北海道大学理学部物理学科で天文学を学んだ。中でも、日常とはかけ離れた現象が起こり、実態がよくわかっていない「ブラックホール」に引かれた。ブラックホールの写真を撮り、その存在証明をめざす国際プロジェクト「EHT」に国立天文台が参加していると聞き、自分も加わりたいと思った。国立天文台と併任の教員がいる東京大学大学院に進学した。
●日本を背負って行く
念願かなってプロジェクトメンバーとなり、米国で開かれた会議に参加した。しかし日本語でも頭を猛スピードでフルに回転させなければ、ついていけない内容の議論なのに、もちろん英語。

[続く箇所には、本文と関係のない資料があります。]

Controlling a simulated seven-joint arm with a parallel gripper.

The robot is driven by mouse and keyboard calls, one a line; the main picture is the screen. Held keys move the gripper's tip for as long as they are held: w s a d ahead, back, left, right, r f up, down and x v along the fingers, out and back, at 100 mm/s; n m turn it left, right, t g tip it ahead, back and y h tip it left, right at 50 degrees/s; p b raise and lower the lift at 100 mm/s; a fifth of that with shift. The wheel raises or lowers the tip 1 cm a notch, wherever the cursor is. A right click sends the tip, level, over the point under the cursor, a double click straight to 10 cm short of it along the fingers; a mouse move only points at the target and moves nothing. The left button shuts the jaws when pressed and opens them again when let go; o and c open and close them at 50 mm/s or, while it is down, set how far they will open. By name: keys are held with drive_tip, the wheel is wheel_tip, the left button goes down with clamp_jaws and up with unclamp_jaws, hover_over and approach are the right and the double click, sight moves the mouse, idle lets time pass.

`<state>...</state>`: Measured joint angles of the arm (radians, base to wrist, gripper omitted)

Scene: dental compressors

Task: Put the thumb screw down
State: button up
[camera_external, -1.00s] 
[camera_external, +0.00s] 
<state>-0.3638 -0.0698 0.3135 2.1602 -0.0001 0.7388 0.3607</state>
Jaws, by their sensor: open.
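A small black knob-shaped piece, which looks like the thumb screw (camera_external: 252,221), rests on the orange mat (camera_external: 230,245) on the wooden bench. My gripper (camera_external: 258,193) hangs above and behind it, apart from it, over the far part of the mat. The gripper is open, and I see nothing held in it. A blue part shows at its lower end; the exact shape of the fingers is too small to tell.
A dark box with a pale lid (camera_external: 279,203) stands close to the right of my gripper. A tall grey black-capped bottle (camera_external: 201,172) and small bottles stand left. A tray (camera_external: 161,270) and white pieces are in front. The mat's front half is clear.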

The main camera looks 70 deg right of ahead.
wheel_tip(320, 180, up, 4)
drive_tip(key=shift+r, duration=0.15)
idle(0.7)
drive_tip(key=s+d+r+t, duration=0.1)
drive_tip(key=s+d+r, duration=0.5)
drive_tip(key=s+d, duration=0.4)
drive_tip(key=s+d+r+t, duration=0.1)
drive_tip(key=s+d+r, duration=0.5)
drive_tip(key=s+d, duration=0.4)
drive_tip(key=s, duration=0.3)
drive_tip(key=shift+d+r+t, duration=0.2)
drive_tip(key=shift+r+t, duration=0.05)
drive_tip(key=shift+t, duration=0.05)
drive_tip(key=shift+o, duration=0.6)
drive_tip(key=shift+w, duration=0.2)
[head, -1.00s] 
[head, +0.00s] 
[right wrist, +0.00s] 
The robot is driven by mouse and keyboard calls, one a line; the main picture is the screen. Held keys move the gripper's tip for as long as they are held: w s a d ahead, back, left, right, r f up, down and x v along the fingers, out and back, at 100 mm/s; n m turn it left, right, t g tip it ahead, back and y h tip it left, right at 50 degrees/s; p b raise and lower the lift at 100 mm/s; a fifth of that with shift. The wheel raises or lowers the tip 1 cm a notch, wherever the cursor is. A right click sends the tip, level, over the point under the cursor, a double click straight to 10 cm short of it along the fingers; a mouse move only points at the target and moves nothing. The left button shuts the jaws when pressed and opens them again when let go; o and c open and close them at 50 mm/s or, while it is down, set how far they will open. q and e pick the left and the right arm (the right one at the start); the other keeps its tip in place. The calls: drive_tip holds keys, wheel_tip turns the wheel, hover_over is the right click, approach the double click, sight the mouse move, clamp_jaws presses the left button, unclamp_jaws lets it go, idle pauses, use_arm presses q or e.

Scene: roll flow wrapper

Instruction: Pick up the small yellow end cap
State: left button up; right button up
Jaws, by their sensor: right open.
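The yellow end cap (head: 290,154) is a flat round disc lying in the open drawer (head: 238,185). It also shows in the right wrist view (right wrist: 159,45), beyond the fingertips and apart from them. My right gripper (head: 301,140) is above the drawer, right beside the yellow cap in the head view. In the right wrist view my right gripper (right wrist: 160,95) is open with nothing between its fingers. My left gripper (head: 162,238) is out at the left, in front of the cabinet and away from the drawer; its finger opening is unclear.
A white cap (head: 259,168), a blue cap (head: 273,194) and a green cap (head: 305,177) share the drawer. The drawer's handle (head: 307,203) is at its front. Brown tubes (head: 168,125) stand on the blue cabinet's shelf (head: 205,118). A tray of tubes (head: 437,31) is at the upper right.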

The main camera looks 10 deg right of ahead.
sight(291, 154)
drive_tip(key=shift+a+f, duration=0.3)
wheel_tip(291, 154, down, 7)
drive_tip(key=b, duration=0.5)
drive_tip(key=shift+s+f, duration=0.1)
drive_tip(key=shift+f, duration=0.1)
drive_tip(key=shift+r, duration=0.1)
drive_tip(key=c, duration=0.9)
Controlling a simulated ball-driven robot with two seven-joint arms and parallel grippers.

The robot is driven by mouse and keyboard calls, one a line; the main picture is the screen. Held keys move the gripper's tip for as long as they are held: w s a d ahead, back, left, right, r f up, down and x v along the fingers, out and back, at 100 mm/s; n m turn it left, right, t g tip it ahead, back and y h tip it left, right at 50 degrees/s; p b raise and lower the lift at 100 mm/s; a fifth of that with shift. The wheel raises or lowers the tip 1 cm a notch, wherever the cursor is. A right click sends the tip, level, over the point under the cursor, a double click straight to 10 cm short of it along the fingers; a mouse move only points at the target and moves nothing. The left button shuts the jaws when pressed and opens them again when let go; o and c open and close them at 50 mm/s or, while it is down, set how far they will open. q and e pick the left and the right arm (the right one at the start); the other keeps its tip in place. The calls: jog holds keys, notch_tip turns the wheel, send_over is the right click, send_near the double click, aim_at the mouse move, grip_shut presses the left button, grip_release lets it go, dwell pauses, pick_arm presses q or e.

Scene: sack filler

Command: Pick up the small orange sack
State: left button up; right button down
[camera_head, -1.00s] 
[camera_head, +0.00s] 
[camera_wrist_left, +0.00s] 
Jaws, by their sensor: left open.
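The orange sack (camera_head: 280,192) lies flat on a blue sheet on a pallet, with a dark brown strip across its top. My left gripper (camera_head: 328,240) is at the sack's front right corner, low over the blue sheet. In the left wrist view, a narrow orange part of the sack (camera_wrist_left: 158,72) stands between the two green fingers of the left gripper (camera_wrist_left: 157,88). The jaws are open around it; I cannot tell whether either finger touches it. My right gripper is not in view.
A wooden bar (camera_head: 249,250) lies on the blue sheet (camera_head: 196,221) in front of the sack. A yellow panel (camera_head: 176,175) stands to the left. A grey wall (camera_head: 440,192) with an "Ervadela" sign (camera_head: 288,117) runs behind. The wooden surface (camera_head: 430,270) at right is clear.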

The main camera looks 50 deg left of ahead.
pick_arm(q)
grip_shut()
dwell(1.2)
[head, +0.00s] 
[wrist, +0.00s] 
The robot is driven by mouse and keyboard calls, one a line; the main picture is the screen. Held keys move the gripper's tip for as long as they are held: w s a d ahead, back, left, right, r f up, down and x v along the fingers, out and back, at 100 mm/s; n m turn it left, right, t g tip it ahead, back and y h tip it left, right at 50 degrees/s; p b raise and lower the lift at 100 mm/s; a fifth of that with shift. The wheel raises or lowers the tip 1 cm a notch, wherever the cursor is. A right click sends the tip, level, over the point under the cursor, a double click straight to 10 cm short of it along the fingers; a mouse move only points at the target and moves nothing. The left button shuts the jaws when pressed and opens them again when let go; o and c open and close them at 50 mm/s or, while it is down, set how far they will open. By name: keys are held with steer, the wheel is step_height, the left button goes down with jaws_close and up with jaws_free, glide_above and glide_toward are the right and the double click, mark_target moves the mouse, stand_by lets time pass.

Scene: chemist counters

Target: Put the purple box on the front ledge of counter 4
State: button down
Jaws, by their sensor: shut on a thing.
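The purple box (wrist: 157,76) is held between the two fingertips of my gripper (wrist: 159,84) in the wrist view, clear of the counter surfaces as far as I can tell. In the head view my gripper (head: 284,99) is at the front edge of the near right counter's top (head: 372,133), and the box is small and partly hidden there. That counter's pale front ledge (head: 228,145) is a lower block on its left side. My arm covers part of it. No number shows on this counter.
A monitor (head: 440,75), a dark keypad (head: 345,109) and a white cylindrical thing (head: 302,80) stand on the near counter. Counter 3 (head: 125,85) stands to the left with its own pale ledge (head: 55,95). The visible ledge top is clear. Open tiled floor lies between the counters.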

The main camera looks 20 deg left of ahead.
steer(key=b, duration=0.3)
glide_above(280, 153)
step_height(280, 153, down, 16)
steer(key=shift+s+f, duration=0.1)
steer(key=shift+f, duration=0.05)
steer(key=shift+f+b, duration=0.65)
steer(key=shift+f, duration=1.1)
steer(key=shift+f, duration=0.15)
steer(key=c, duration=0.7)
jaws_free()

まったくお手上げだった。
悔しい気持ちがバネになった。日本に戻ると週に3、4回英会話学校に通い、リベンジを狙った。翌年は、なんとか議論の内容が理解できるようになった。あちこちの会議に参加するうちに、相手の言うことを遮って、自分のアイデアを出すこともできるようになった。国際プロジェクトを牽引する成果を出したことが認められた。
世界各地の複数の望遠鏡を同時に借りる観測時間の確保は難しく、年に1、2回程度だ。ハワイの高地で観測に参加した時は、高山病になりかかりながら、装置の取り付けなどの作業をした。観測した信号を画像にするまでには何段階も解析処理が必要で、秋山さんのメインの仕事は、その解析法の開発だ。
実際のデータを使い解析方法を確立したり、科学的成果を出したりしているのは米大学を中心とした10人足らずのメンバー。日本の研究機関から参加してデータ解析に携わっているのは秋山さん一人だけ。